Shoah Memorial, Paris
Jennifer L. Rodgers is a Ph.D. candidate in History at the University of Pennsylvania, and lives in both Philadelphia and Munich. She received a Master of Arts degree in History from the University of Pennsylvania, and a Bachelor of Arts degree in German and European Studies from American University. For her European Holocaust Research Infrastructure Fellowship at the Mémorial de la Shoah in Paris, France, Ms. Rodgers is conducting research for her dissertation: ‘From the “Archive of Horror” to the “Shop Window of Democracy”: The International Tracing Service and the Transatlantic Politics of the Past in the Cold War Era’.
Ms. Rodgers is the author of two forthcoming articles on the International Tracing Service and co-author of ‘Paris sur l’axe Paris-Kiev’ in Le Festin du Reich: Le pillage de la France occupée (1940-1945), by Fabrizio Calvi and Marc Masurovsky (Paris, France: Fayard, 2007). She was assistant editor of the 2001 Americana in German Archives (German Historical Institute Reference Guide Number 12), edited by Christoph Mauch and Thomas Reuther (Washington DC, USA: German Historical Institute, 2001). She also wrote articles on non-Jewish victims of the Holocaust for United States Holocaust Memorial Museum’s website and online encyclopedia. Ms. Rodgers has presented extensively on her project in the United States and across Europe, including ‘Pulling the Carpet out from under Mistrust Abroad: The International Tracing Service and the Normalization of German Foreign Relations’ (Annual Meeting of the German Studies Association; Louisville, KY), and ‘Der Internationale Suchdienst und Transnationale Vergangenheitspolitik, 1945-2006’ (Lecture at the Institute for Contemporary History/Abteilung Berlin; Berlin, Germany ). In addition to her fellowship at the Mémorial de la Shoah, Ms. Rodgers has held fellowships from several institutions including the University of Pennsylvania, the United States Holocaust Memorial Museum, the German Historical Institute, the Institut de Hautes Études Internationales et du Développement, Northwestern University and George Washington University’s Institute for European, Russian and Eurasian Studies. Ms. Rodgers has fluent command of German and French, basic Spanish skills and reads Dutch and Italian.

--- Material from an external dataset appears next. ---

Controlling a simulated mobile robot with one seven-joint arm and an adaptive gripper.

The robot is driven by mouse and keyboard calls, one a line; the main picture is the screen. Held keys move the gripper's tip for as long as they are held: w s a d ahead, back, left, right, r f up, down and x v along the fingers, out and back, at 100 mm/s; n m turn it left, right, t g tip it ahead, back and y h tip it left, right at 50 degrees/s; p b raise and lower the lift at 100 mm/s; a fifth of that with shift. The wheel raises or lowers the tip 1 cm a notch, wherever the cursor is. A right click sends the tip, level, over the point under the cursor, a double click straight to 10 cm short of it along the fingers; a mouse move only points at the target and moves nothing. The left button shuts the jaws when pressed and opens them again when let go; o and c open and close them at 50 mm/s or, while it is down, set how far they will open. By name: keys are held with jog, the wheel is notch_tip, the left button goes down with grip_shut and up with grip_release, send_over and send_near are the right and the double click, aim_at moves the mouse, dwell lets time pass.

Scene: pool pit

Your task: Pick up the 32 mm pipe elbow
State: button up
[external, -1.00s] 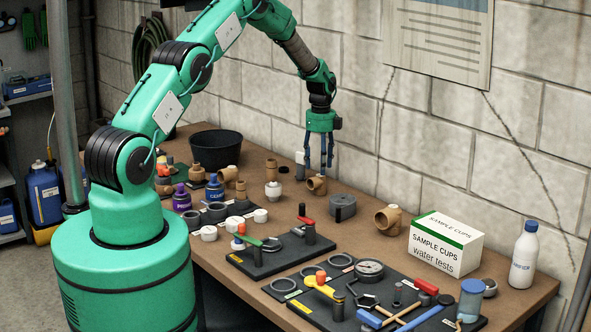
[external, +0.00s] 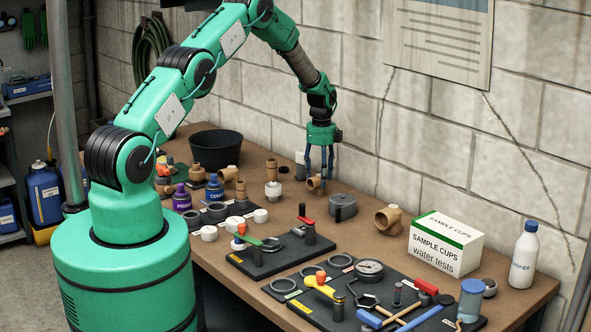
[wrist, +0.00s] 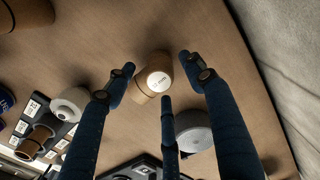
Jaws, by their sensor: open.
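A small brown pipe elbow (external: 314,184) lies on the workbench near the wall. In the wrist view the elbow (wrist: 153,76) shows a pale round end with small print that I cannot read clearly. My gripper (external: 324,176) points straight down over it, and its blue fingers partly hide it. In the wrist view the gripper (wrist: 161,80) is open, with three fingers spread around the elbow. I cannot tell whether any finger touches it. A larger brown elbow (external: 388,219) lies farther right on the bench.
A grey round case (external: 342,207) sits close beside the small elbow, to its right. A white fitting (external: 273,189) stands to its left. A black tub (external: 216,149), a sample cups box (external: 446,244) and tool boards (external: 268,247) occupy other parts of the bench.

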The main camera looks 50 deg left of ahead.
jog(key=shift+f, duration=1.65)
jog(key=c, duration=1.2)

During her tenure at the Mémorial, Ms. Rodgers is conducting research for her dissertation, which investigates how Western governments – Bonn, Washington, Paris, London and Jerusalem – and the Red Cross used the International Tracing Service to promote and legitimize political and cultural agendas in the postwar era, often cloaked in emerging human rights rhetoric. Her research illustrates how the organization that has alternatively carried the name ‘archive of horror’ and ‘shop window of democracy’ reflected larger international considerations and revealed deeper tensions among the West that were intimately connected to the contested legacy of World War II and the Nazi past. Control over the International Tracing Service had immense practical and symbolic significance for Bonn, Washington, Paris, Jerusalem and Geneva. The ITS, containing the documentary evidence of National Socialist persecution and Allied rehabilitation, thus raised important political questions that significantly impacted international relations, the Cold War, European integration and the politics of (Holocaust) memory.
Ms. Rodgers will utilize the institutional archive of the Mémorial, the records of French involvement in the tracing service at the Archives Diplomatiques in Paris and Nantes during her fellowship. In addition, she will consult select documents in the collection of the International Refugee Organization in the Archives Nationales.